**SET PROBLEM:**
The records are to be restated in their entirety, word for word.

◇ ◇ ◇ ◇

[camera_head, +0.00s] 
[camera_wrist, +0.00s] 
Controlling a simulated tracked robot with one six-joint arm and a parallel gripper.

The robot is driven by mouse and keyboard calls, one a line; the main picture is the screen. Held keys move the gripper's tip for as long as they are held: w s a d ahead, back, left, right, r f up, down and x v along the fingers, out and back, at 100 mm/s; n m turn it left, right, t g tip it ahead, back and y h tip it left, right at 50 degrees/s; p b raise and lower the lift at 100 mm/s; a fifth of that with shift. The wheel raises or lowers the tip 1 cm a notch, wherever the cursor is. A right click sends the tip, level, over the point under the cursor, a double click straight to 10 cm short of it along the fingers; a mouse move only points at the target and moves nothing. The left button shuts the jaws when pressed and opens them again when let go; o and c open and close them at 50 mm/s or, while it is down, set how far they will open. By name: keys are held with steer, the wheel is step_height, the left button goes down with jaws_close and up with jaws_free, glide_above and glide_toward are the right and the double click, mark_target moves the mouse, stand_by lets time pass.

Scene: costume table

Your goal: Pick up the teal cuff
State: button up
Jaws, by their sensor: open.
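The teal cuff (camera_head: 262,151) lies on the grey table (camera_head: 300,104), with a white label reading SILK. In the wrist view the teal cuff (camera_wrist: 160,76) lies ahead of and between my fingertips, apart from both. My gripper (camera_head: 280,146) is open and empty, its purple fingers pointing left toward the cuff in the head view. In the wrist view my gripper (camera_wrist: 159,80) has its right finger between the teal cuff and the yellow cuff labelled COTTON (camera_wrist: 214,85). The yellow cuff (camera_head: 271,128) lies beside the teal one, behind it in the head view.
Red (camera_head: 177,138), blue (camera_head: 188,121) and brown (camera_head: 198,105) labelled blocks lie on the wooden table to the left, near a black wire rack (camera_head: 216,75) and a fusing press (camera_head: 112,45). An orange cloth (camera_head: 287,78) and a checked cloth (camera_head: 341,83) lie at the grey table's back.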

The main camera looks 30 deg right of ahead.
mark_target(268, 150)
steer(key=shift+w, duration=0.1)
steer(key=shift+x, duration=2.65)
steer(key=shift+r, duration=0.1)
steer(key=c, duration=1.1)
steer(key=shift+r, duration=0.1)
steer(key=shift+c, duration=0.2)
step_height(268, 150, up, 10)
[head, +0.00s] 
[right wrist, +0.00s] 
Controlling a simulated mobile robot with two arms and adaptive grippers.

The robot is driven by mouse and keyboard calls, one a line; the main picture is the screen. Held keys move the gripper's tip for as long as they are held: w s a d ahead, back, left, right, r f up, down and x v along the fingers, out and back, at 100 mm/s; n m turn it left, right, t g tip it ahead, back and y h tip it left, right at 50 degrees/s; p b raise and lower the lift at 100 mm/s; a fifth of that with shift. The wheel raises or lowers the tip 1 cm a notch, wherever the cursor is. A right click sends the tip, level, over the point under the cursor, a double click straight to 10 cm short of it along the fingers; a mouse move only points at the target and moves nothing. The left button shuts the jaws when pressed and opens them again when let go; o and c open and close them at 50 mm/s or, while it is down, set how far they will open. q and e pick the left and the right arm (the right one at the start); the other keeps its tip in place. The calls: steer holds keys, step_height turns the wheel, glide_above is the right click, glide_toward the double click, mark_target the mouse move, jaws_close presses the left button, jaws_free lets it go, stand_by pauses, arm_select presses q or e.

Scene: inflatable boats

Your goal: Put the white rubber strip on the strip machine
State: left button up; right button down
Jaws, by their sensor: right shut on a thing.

◇ ◇ ◇ ◇

**ANSWER BELOW:**
[camera_head, +0.00s] 
[camera_wrist, +0.00s] 
Controlling a simulated tracked robot with one six-joint arm and a parallel gripper.

The robot is driven by mouse and keyboard calls, one a line; the main picture is the screen. Held keys move the gripper's tip for as long as they are held: w s a d ahead, back, left, right, r f up, down and x v along the fingers, out and back, at 100 mm/s; n m turn it left, right, t g tip it ahead, back and y h tip it left, right at 50 degrees/s; p b raise and lower the lift at 100 mm/s; a fifth of that with shift. The wheel raises or lowers the tip 1 cm a notch, wherever the cursor is. A right click sends the tip, level, over the point under the cursor, a double click straight to 10 cm short of it along the fingers; a mouse move only points at the target and moves nothing. The left button shuts the jaws when pressed and opens them again when let go; o and c open and close them at 50 mm/s or, while it is down, set how far they will open. By name: keys are held with steer, the wheel is step_height, the left button goes down with jaws_close and up with jaws_free, glide_above and glide_toward are the right and the double click, mark_target moves the mouse, stand_by lets time pass.

Scene: costume table

Your goal: Pick up the teal cuff
State: button up
Jaws, by their sensor: open.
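The teal cuff (camera_head: 262,151) lies on the grey table (camera_head: 300,104), with a white label reading SILK. In the wrist view the teal cuff (camera_wrist: 160,76) lies ahead of and between my fingertips, apart from both. My gripper (camera_head: 280,146) is open and empty, its purple fingers pointing left toward the cuff in the head view. In the wrist view my gripper (camera_wrist: 159,80) has its right finger between the teal cuff and the yellow cuff labelled COTTON (camera_wrist: 214,85). The yellow cuff (camera_head: 271,128) lies beside the teal one, behind it in the head view.
Red (camera_head: 177,138), blue (camera_head: 188,121) and brown (camera_head: 198,105) labelled blocks lie on the wooden table to the left, near a black wire rack (camera_head: 216,75) and a fusing press (camera_head: 112,45). An orange cloth (camera_head: 287,78) and a checked cloth (camera_head: 341,83) lie at the grey table's back.

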The main camera looks 30 deg right of ahead.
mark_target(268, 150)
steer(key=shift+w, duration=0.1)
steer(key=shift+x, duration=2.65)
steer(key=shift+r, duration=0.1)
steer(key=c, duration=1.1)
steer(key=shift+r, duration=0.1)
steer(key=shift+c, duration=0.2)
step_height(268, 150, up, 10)
[head, +0.00s] 
[right wrist, +0.00s] 
Controlling a simulated mobile robot with two arms and adaptive grippers.

The robot is driven by mouse and keyboard calls, one a line; the main picture is the screen. Held keys move the gripper's tip for as long as they are held: w s a d ahead, back, left, right, r f up, down and x v along the fingers, out and back, at 100 mm/s; n m turn it left, right, t g tip it ahead, back and y h tip it left, right at 50 degrees/s; p b raise and lower the lift at 100 mm/s; a fifth of that with shift. The wheel raises or lowers the tip 1 cm a notch, wherever the cursor is. A right click sends the tip, level, over the point under the cursor, a double click straight to 10 cm short of it along the fingers; a mouse move only points at the target and moves nothing. The left button shuts the jaws when pressed and opens them again when let go; o and c open and close them at 50 mm/s or, while it is down, set how far they will open. q and e pick the left and the right arm (the right one at the start); the other keeps its tip in place. The calls: steer holds keys, step_height turns the wheel, glide_above is the right click, glide_toward the double click, mark_target the mouse move, jaws_close presses the left button, jaws_free lets it go, stand_by pauses, arm_select presses q or e.

Scene: inflatable boats

Your goal: Put the white rubber strip on the strip machine
State: left button up; right button down
Jaws, by their sensor: right shut on a thing.

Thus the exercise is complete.